Despite the company’s long reach, Elson strives to keep its sourcing close to home. Many shades are constructed from sailcloth made in Fall River and Marion (“Sailcloth makes great shades, since it’s so durable and moisture resistant,” Elson explains), and the blown glass used in more-delicate fixtures is created by a Randolph native. For funkier installations, Custom Metalcraft frequently partners with Burlington’s Philips Color Kinetics, a manufacturer of color-changing LEDs.

It’s the quirky requests, Elson says, that test creativity and yield the greatest personal satisfaction. Flipping through a project portfolio, he points out a group of pendant lights made from recycled paint cans for the Boston nonprofit City Year, and waxes rhapsodic about “the Cascade,” a $25,000 chandelier with 43 glass shades that was designed for a residential tower in New York City.

Custom Metalcraft

An operator forming sheet metal. (Photograph by Jessica Scranton.)

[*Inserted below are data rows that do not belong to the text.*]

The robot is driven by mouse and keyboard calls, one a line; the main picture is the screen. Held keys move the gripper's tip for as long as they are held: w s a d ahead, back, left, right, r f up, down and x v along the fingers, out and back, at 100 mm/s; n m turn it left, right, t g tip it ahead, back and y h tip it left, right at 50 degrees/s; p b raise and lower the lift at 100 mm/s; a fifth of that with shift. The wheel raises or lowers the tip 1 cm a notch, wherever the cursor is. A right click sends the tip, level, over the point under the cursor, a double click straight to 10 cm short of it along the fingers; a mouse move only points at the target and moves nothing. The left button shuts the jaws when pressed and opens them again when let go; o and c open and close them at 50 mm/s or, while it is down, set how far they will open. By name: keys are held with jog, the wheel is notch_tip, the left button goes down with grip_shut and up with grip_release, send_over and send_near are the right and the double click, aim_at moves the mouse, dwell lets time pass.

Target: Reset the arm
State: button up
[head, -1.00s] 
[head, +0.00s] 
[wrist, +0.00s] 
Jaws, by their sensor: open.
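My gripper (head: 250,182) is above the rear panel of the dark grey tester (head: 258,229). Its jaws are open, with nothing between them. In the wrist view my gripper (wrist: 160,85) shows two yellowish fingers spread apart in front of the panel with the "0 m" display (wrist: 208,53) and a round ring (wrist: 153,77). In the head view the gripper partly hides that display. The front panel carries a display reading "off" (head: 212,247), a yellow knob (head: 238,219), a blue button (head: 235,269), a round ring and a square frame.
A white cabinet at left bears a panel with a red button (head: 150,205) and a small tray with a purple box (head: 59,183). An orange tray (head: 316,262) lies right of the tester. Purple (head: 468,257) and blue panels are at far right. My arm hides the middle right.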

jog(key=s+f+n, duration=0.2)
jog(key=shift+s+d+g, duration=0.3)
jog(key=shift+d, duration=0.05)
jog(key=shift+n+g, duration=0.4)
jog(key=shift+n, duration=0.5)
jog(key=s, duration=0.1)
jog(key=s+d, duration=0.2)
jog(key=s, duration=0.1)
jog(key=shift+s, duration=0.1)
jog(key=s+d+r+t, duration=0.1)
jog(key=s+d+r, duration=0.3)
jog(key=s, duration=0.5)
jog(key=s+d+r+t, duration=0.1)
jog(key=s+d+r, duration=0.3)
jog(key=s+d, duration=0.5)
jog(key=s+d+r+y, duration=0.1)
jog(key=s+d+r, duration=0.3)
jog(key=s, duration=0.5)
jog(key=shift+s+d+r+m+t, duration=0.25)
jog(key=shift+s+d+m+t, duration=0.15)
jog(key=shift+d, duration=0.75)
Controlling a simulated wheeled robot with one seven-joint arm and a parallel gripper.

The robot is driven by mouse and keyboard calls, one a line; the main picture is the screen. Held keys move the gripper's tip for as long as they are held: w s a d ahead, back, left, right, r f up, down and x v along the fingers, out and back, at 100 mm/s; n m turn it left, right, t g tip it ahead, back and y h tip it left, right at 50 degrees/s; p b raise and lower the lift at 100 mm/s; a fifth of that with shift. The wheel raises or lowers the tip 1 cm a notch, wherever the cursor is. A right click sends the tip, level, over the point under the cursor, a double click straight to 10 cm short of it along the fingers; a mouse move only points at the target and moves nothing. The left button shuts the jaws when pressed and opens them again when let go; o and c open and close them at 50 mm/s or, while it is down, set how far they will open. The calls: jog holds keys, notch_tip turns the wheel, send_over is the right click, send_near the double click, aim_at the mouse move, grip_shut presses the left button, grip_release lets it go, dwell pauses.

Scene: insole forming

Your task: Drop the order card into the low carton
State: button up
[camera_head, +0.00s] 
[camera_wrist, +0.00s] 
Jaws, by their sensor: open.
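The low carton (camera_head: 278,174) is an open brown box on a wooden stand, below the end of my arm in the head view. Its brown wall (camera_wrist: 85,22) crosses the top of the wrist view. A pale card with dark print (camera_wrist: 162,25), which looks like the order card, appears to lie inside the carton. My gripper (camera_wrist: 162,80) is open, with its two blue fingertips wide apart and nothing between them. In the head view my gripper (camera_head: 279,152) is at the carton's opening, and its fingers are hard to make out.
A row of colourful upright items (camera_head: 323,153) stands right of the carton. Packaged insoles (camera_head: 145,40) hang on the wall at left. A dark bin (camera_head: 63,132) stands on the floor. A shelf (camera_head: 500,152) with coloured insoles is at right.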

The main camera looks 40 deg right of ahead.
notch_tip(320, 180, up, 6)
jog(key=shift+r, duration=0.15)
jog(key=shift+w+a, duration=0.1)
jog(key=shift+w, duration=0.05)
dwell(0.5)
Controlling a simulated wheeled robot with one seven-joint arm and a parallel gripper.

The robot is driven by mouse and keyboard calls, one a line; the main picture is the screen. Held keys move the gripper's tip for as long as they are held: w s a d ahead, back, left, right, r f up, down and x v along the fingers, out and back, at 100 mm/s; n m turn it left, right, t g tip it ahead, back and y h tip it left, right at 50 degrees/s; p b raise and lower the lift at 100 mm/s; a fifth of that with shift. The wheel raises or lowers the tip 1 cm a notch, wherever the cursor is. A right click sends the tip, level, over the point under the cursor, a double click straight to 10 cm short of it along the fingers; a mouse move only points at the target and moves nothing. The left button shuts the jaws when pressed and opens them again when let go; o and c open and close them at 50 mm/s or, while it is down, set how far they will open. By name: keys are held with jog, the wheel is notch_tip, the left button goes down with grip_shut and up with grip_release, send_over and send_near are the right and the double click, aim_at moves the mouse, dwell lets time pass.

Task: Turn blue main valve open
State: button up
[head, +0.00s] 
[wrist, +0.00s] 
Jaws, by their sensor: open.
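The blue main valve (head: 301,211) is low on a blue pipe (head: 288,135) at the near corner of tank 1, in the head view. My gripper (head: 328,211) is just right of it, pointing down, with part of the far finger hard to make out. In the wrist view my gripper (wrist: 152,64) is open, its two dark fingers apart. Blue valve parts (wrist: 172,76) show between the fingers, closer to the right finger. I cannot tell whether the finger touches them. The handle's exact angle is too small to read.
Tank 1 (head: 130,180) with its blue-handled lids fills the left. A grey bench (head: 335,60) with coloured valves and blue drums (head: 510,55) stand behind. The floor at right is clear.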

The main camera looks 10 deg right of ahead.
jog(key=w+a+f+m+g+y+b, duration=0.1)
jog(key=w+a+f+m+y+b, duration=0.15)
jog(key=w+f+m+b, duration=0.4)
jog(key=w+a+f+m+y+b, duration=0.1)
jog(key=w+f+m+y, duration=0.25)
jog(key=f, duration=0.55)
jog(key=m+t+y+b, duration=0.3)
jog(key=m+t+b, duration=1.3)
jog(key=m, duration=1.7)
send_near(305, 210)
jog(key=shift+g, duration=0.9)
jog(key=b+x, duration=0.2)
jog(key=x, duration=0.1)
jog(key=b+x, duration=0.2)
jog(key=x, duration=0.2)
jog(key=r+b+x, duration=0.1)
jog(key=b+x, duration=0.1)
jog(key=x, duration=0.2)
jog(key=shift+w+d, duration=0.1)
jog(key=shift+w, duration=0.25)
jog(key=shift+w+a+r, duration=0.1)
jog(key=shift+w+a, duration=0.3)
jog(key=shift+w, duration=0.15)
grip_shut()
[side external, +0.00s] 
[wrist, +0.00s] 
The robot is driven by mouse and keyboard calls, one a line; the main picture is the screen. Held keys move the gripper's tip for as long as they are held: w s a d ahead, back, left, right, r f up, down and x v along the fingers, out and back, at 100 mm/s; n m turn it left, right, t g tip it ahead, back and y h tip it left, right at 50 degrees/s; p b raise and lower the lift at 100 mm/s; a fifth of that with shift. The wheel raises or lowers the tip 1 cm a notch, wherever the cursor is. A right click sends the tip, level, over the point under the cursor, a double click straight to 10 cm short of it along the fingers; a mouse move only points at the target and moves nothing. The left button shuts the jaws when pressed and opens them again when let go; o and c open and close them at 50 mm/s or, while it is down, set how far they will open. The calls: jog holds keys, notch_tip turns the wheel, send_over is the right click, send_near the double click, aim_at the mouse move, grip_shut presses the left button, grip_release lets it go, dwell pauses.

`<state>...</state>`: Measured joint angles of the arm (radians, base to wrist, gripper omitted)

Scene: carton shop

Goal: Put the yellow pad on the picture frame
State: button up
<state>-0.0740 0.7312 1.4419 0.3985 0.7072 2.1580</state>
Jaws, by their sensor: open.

Historical restorations often offer special challenges: For the Watertown Free Public Library, for instance, Custom Metalcraft workers were asked not only to repair a damaged iron and glass fixture, but also to make several more just like it. At the same time, they gave the old lighting an upgrade by replacing its incandescent bulbs with energy- efficient fluorescent and LED varieties.

While most orders come from area builders and designers, the company also does plenty of work for home owners. After settling on a design, Elson generates a quote based largely on the amount of fabrication and finish work needed. (Size isn’t a determining factor, he notes: An intricately molded foot-high brass lantern created for the Library of Congress commanded $12,000, whereas a seven-foot-wide ceiling fixture with a fabric shade might cost “only” a few grand.) All told, it’s about 10 to 12 weeks from sketch to finished fixture. “Custom work is not for rush jobs,” Elson says with a laugh.

custom metalcraft

Completed “Jupiter” fixtures. (Photograph by Jessica Scranton.)

It’s not for bargain shoppers, either. But for those willing to splurge on a one-of-a-kind fixture, it pays off. “I once had a designer ask, ‘How can this cost as much as a small car?’” says Elson. “To which I said, ‘Imagine if that car was made from scratch.’ From then on, he got it.”